Alumni legacy donations leave behind eclectic variety of memoria

 

The bench from the “715 Molecules” table set is dedicated to Chemistry Professor and Vice President Hodge Markgraf ’52. --Alex Marshall/Photo Editor
The bench from the “715 Molecules” table set is dedicated to Chemistry Professor and Vice President Hodge Markgraf ’52. –Alex Marshall/Photo Editor

If you’ve got money to spare, drop a couple million to get your name on something. But if you’re on a budget, do something extraordinary, and people will brand your name on the nearest library. You know a dedication is successful when a name loses all association with the person and just identifies the object in memoriam of said person. Case in point: Every time I hear David Paresky ’60 and Linda Paresky mentioned, I think of sub-par dining selections and late night nutritional mistakes. Likewise, “Alfred Clark Chapin” evokes a sense of discomfort, stuffiness and musty smells. Even whole classes like ’62, ’82 and ’37 have their own personal namesakes on the Williams campus. Perhaps Ephraim Williams provides the best example. All he did was set aside land in 1755 in a town in the middle of nowhere, and now one of the best undergraduate institutions of higher learning in the country is named after him! Eager for the same renown and reputation, I embarked on a hunt to find the best way to imprint my name here after my glory days.
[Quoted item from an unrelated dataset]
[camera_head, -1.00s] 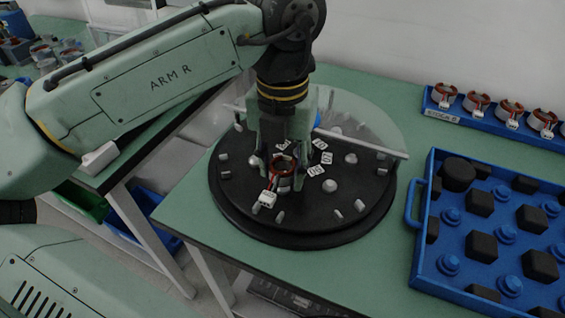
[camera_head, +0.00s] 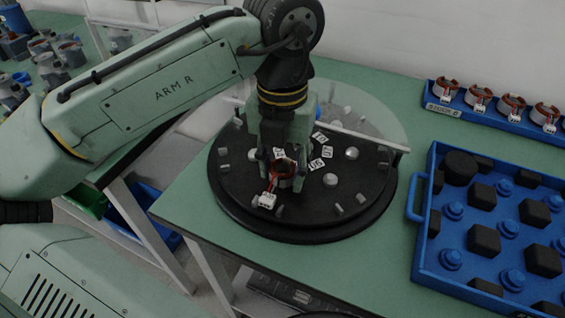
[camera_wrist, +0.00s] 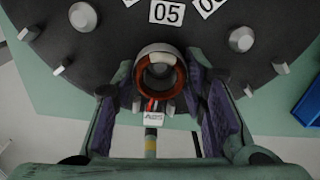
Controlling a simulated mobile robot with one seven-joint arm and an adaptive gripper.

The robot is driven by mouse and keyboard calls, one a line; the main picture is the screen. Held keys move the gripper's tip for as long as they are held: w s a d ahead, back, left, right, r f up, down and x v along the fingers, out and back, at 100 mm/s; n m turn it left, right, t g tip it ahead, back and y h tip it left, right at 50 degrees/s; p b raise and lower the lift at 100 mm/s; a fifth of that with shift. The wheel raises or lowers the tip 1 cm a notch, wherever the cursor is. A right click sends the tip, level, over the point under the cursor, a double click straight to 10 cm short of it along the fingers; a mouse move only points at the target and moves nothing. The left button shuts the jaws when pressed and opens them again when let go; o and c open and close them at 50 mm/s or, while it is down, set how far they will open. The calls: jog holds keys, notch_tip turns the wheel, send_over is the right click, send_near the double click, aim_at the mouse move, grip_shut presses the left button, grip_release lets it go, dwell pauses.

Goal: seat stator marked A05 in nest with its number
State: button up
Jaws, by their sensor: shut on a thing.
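The stator (camera_wrist: 141,83), a copper-red ring with a pale rim, is between the fingers of my gripper (camera_wrist: 160,88) in the wrist view. Its white tag below reads A05. In the head view the same stator (camera_head: 283,168) is under my gripper (camera_head: 283,158), over the black round plate (camera_head: 290,222). A plate label reading 05 (camera_wrist: 167,12) lies just beyond the stator in the wrist view. The nest under the stator is mostly hidden; I cannot tell whether the stator touches it.
Metal posts (camera_head: 330,179) and other white labels (camera_head: 317,164) are spread over the plate. A clear sheet (camera_head: 375,122) stands over its back. A blue tray of black and blue parts (camera_head: 416,258) is at right. A blue rack of stators (camera_head: 470,112) lies behind it.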

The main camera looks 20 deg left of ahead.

My first stop was the Office of Alumni Relations, where I met with Director of Donor Relations Diana Selvin. She is familiar with many different spots around campus dedicated to Ephs of the past. “You’ll see a variety of recognition signs and plaques. Perhaps the most whimsical is the dog portrait at Lee Snack Bar,” Selvin said. She was referring to  a 1979 photo of Yo-Yo, who, according to the plaque beneath the portrait, was  a “faithrul canine friend to generations of Williams students.” “The carillon [church bells] in Thompson Chapel [are] dedicated to an alumnus. If you climb up there, you will see a brass plaque near the keyboard,” Selvin said.  Looking for something a little less official, I continued to pry.

“Check near the [“715 Molecules”] bench [and table by artist Jenny Holtzer] in Science Quad,” suggested Selvin. “In addition to the bench dedicated to Chemistry Professor and Vice President Hodge Markgraf ’52, you’ll discover two trees in memory of [people affiliated with the College].” Matt Cole ’80 had his ashes buried beneath this tree. Additionally, a memorial garden at the corner of Clark Hall is dedicated to Geology Professor Bud Wobus’s late wife, Sherry.

“A tree!” I thought to myself. “If anything, I’d want a living thing in my name.” But I quickly was disappointed: “There are also other trees around campus which are memorials for alumni, although we do not do that anymore,” Selvin said.

Still on the chase, I took a bathroom break in Dodd House. But the bathroom I found myself in does not contain your average toilet; it’s the Noah Smith Drelich ’07 Toilet. Expecting a gold encased flusher? Perhaps a marble seat and lid? Nope, it’s actually just your average white porcelain toilet with a name on it. I spoke to Dodd Neighborhood President Donnie Kost ’15 about the waste disposer in question.

“It was a tradition at the inception of the neighborhood system to name a random toilet after the presidents of the neighborhood,” Kost said. “The trend didn’t exactly catch on. I didn’t brand my name on a toilet last year.”

Drelich wasn’t pretentious enough to get a marble statue in his honor. Instead he got a porcelain toilet. I don’t know who Drelich is, but he seems like an honest, hard-working American, the kind of guy you could have a conversation with about football or hot wings.

Later, I received a tip on another interesting memorial in Perry. In the common room stands a beautifully crafted fireplace dedicated to William Talcott, Class of 1865. A vestige from the old fraternity days at the College, Talcott was a member of the Alpha Delta Phi frat and had the fireplace dedicated in his honor after his death in 1893. The fireplace is made from an exquisite mahogany wood and has stood the test of time.

My personal fireplace? I could get used to that. On those cold Winter Study nights, I could go out, chop wood with my burly ax, start up a roaring fire, put on some cool jazz records, make hot cocoa and entertain a lucky lady. I quickly realized I couldn’t get my own fireplace, though. I am not currently in a fraternity and probably never will be, since they were abolished in the ’60s.

So after hours of searching, I was back where I started, as an honorless, ordinary, un-memorialized college first-year. Maybe someday I can be remembered here at the College. Maybe I’ll finally construct the Ryan Curtis Fajardo ’17 Honorary Jacuzzi and 24/7 snack bar.